» Work instructions
Return only the lines from the top of the data down to the one that holds "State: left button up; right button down", both included, without any pictures.
--- begin ---
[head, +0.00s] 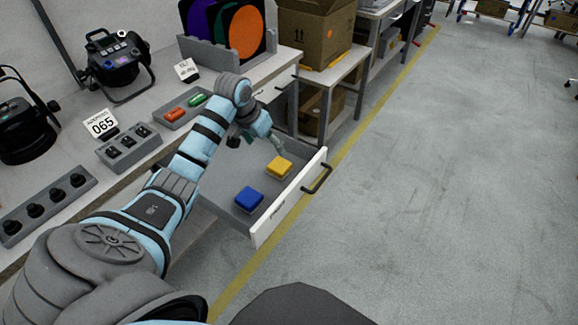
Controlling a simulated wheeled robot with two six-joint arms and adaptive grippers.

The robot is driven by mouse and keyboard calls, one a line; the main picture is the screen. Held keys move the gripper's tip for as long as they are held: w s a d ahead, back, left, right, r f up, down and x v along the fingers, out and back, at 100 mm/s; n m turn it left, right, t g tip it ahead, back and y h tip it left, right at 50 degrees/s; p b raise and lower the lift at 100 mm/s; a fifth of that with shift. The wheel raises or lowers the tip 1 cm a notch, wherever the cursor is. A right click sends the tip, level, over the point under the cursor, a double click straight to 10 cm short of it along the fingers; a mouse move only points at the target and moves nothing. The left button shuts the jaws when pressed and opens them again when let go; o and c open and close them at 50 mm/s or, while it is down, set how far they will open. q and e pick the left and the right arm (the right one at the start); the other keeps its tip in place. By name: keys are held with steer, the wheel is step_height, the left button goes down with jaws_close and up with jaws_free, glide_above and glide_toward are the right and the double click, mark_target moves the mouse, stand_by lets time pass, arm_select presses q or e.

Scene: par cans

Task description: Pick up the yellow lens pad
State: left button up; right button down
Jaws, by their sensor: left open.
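The yellow lens pad (279,167) lies in the open drawer (222,176), toward its far right part. A blue pad (249,199) lies in the same drawer, nearer to me. My left arm reaches in from the left over the bench edge. My left gripper (277,146) is open, just behind and above the yellow pad, pointing down into the drawer. Its fingers are small in the picture, and I cannot tell whether they touch the pad. My right gripper is not in view.
The drawer's white front with a dark handle (317,179) sticks out over the floor. The bench holds a tray with red and green pieces (186,108), a connector block (129,146), and par cans (117,62). A cardboard box (314,32) stands behind. Floor at right is clear.

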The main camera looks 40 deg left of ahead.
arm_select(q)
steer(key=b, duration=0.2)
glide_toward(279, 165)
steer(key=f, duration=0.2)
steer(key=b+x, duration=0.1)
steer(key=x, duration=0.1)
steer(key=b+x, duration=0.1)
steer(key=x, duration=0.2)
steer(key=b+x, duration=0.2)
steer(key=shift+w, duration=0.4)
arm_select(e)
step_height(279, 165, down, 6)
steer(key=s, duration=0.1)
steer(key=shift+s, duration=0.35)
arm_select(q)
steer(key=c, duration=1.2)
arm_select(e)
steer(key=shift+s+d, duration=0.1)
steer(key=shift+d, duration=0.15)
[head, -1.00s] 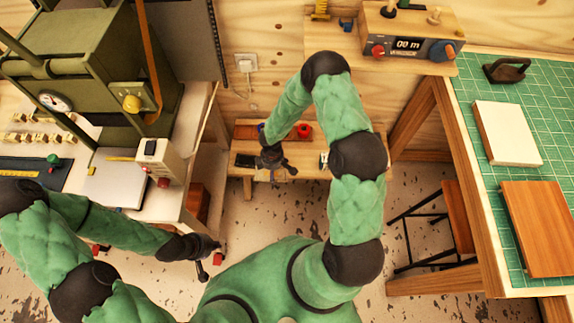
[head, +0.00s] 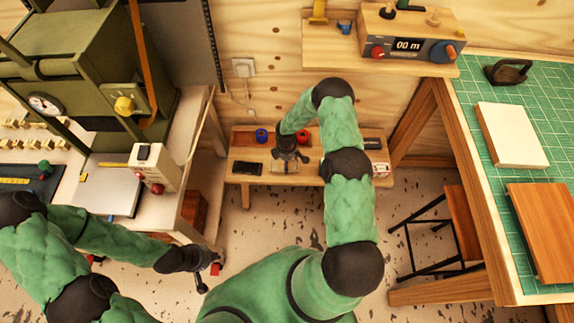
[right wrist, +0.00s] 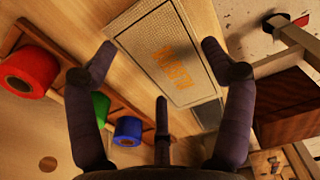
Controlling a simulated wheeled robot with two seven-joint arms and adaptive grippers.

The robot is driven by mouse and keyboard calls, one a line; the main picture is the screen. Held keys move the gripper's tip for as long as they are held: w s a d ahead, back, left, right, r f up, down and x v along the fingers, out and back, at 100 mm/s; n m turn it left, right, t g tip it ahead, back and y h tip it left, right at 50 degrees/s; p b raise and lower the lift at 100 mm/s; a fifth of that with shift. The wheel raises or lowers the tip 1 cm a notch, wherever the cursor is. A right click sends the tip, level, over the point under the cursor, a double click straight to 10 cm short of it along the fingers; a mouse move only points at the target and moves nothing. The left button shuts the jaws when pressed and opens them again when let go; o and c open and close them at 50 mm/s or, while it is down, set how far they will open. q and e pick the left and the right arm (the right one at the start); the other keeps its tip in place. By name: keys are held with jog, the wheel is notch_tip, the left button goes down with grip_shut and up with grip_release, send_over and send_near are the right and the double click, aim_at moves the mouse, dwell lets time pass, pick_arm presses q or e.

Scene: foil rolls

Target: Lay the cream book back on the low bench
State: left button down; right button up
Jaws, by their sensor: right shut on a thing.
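The cream book (right wrist: 168,55), with orange lettering, lies between the fingers of my right gripper (right wrist: 158,55) in the right wrist view. In the head view my right gripper (head: 287,157) is shut on the book (head: 284,167), which is mostly hidden by the hand. It is over the middle of the low bench (head: 240,151); I cannot tell whether the book touches the bench top. My left gripper (head: 208,268) is low at the left, apart from the bench, with its fingers spread and nothing seen between them.
Red (right wrist: 27,72), green (right wrist: 101,108) and blue (right wrist: 128,131) rolls stand along a brown strip beside the book. A green-matted table (head: 535,115) stands at the right.

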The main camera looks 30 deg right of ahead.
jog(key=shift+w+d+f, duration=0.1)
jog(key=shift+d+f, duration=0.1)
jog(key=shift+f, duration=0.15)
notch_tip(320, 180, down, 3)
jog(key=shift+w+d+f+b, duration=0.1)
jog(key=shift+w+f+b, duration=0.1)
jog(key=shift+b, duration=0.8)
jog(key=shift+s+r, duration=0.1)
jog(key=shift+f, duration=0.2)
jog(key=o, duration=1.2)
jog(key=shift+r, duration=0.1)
--- end ---
» Written answer
[head, +0.00s] 
Controlling a simulated wheeled robot with two six-joint arms and adaptive grippers.

The robot is driven by mouse and keyboard calls, one a line; the main picture is the screen. Held keys move the gripper's tip for as long as they are held: w s a d ahead, back, left, right, r f up, down and x v along the fingers, out and back, at 100 mm/s; n m turn it left, right, t g tip it ahead, back and y h tip it left, right at 50 degrees/s; p b raise and lower the lift at 100 mm/s; a fifth of that with shift. The wheel raises or lowers the tip 1 cm a notch, wherever the cursor is. A right click sends the tip, level, over the point under the cursor, a double click straight to 10 cm short of it along the fingers; a mouse move only points at the target and moves nothing. The left button shuts the jaws when pressed and opens them again when let go; o and c open and close them at 50 mm/s or, while it is down, set how far they will open. q and e pick the left and the right arm (the right one at the start); the other keeps its tip in place. By name: keys are held with steer, the wheel is step_height, the left button goes down with jaws_close and up with jaws_free, glide_above and glide_toward are the right and the double click, mark_target moves the mouse, stand_by lets time pass, arm_select presses q or e.

Scene: par cans

Task description: Pick up the yellow lens pad
State: left button up; right button down

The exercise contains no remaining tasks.